• **Material provided**
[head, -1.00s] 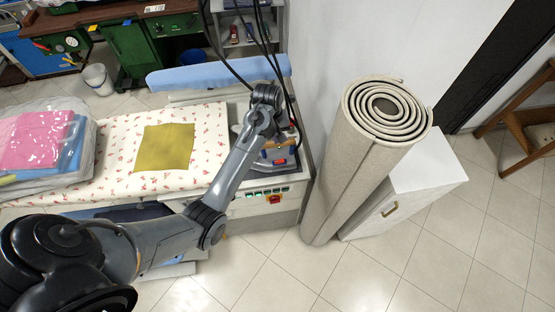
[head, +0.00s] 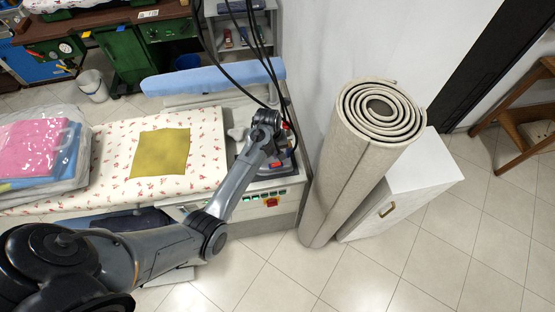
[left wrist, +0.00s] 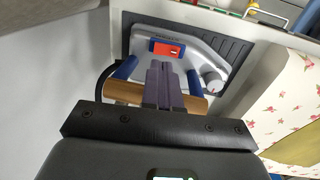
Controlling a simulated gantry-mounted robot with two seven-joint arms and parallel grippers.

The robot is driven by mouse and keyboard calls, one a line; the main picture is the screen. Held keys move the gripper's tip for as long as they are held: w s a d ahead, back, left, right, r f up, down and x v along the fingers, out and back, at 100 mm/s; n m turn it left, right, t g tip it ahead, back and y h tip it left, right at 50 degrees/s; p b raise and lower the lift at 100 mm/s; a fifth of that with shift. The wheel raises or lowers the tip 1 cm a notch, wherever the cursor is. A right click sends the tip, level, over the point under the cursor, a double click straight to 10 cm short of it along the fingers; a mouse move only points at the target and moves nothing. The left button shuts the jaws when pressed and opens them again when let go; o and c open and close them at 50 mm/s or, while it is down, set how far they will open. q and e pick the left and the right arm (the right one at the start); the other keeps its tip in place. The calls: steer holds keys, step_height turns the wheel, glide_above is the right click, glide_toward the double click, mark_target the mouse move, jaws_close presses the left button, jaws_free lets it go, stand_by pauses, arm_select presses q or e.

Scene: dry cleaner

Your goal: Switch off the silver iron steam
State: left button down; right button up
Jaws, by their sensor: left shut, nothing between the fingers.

• **What needs to be done**
Give the data above again in full and unchanged, skipping the pictures.

• **Exercise output**
[head, -1.00s] 
[head, +0.00s] 
[left wrist, +0.00s] 
Controlling a simulated gantry-mounted robot with two seven-joint arms and parallel grippers.

The robot is driven by mouse and keyboard calls, one a line; the main picture is the screen. Held keys move the gripper's tip for as long as they are held: w s a d ahead, back, left, right, r f up, down and x v along the fingers, out and back, at 100 mm/s; n m turn it left, right, t g tip it ahead, back and y h tip it left, right at 50 degrees/s; p b raise and lower the lift at 100 mm/s; a fifth of that with shift. The wheel raises or lowers the tip 1 cm a notch, wherever the cursor is. A right click sends the tip, level, over the point under the cursor, a double click straight to 10 cm short of it along the fingers; a mouse move only points at the target and moves nothing. The left button shuts the jaws when pressed and opens them again when let go; o and c open and close them at 50 mm/s or, while it is down, set how far they will open. q and e pick the left and the right arm (the right one at the start); the other keeps its tip in place. The calls: steer holds keys, step_height turns the wheel, glide_above is the right click, glide_toward the double click, mark_target the mouse move, jaws_close presses the left button, jaws_free lets it go, stand_by pauses, arm_select presses q or e.

Scene: dry cleaner

Your goal: Switch off the silver iron steam
State: left button down; right button up
Jaws, by their sensor: left shut, nothing between the fingers.

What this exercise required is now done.